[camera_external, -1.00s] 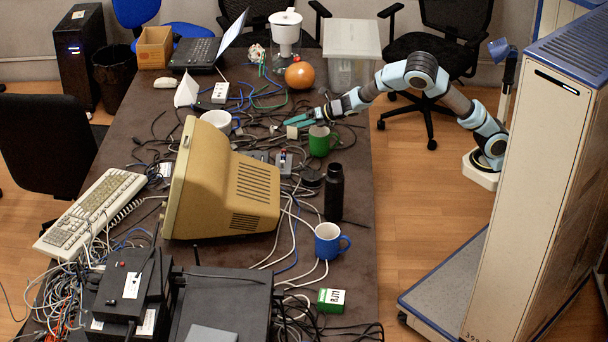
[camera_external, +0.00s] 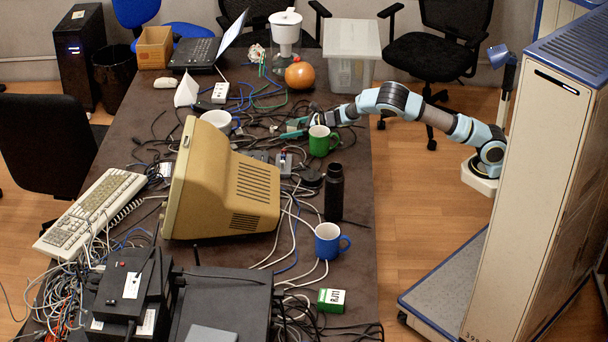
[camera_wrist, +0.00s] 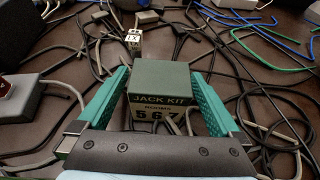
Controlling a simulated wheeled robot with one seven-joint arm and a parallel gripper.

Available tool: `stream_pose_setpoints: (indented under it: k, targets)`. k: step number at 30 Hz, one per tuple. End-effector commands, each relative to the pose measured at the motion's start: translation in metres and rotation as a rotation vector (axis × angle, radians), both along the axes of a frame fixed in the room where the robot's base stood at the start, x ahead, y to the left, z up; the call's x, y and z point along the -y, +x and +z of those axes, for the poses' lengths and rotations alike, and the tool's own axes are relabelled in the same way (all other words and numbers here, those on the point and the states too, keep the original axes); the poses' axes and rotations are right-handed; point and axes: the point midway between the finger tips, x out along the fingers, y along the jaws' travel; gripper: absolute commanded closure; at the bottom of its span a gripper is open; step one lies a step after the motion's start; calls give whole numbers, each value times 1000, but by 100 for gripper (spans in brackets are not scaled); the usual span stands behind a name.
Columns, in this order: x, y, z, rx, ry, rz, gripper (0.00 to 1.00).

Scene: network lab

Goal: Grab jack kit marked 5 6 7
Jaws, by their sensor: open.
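The jack kit (camera_wrist: 160,85) is a small box with a dark green top reading "JACK KIT" and a pale front reading "ROOMS 5 6 7". In the wrist view it stands between the two teal fingers of my gripper (camera_wrist: 162,92), which are open on either side of it. A narrow gap shows at the left finger; at the right finger I cannot tell whether it touches. In the external view my gripper (camera_external: 293,128) is low over the far right part of the table, and the box is mostly hidden there.
A green mug (camera_external: 319,146) stands just in front of my gripper, close to the arm. Cables lie all around the box. A small pale tagged item (camera_wrist: 133,38) stands behind it. An orange pumpkin (camera_external: 300,75) and a beige monitor (camera_external: 225,190) are farther off.

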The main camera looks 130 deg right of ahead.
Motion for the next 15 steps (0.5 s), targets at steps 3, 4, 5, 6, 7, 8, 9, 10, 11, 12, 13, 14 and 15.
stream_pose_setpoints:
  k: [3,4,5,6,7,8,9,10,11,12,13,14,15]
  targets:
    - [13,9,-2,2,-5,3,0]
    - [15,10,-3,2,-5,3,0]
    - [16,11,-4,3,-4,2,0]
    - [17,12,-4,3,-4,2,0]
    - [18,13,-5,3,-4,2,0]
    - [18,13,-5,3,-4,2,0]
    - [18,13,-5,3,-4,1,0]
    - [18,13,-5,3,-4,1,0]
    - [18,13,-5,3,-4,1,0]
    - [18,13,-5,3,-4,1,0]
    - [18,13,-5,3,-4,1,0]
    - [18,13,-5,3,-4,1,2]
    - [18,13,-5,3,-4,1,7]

Task statement. Your task is to reproduce exactly the lines from the start of the data above through the line containing "Controlling a simulated", leaving every picture out.

Solved problem.
[camera_external, -1.00s] 
[camera_external, +0.00s] 
[camera_wrist, +0.00s] 
Controlling a simulated wheeled robot with one seven-joint arm and a parallel gripper.

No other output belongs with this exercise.